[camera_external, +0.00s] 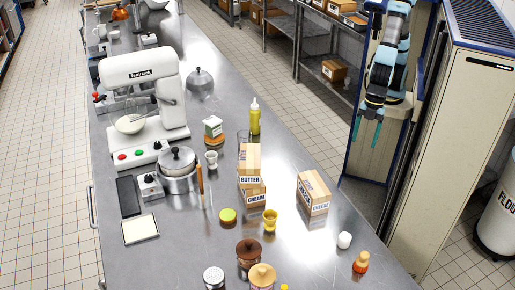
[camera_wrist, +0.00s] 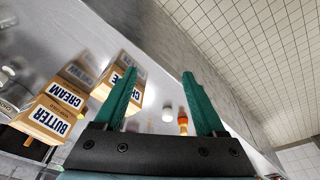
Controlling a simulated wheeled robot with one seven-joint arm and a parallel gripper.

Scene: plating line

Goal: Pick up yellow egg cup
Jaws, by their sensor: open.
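The yellow egg cup (camera_external: 270,220) stands upright on the steel counter (camera_external: 320,250), just right of the stacked cream and butter boxes, in the external view. I cannot make it out in the wrist view. My gripper (camera_external: 366,132) is open and empty, with its green fingers pointing down at the upper right, beyond the counter's right edge and well away from the egg cup. In the wrist view the two fingers of my gripper (camera_wrist: 159,74) are spread with nothing between their tips.
The butter box (camera_external: 250,178) rests on the cream box (camera_external: 252,197) left of the cup. A cheese box (camera_external: 314,193) stands right of it. A white cup (camera_external: 344,240) and an orange-based item (camera_external: 361,263) stand near the right edge.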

** YOUR GOAL **
Leave out all pictures, then copy the remaining material exactly.

** FINISHED TASK **
[camera_external, +0.00s] 
[camera_wrist, +0.00s] 
Controlling a simulated wheeled robot with one seven-joint arm and a parallel gripper.

Scene: plating line

Goal: Pick up yellow egg cup
Jaws, by their sensor: open.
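The yellow egg cup (camera_external: 270,220) stands upright on the steel counter (camera_external: 320,250), just right of the stacked cream and butter boxes, in the external view. I cannot make it out in the wrist view. My gripper (camera_external: 366,132) is open and empty, with its green fingers pointing down at the upper right, beyond the counter's right edge and well away from the egg cup. In the wrist view the two fingers of my gripper (camera_wrist: 159,74) are spread with nothing between their tips.
The butter box (camera_external: 250,178) rests on the cream box (camera_external: 252,197) left of the cup. A cheese box (camera_external: 314,193) stands right of it. A white cup (camera_external: 344,240) and an orange-based item (camera_external: 361,263) stand near the right edge.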

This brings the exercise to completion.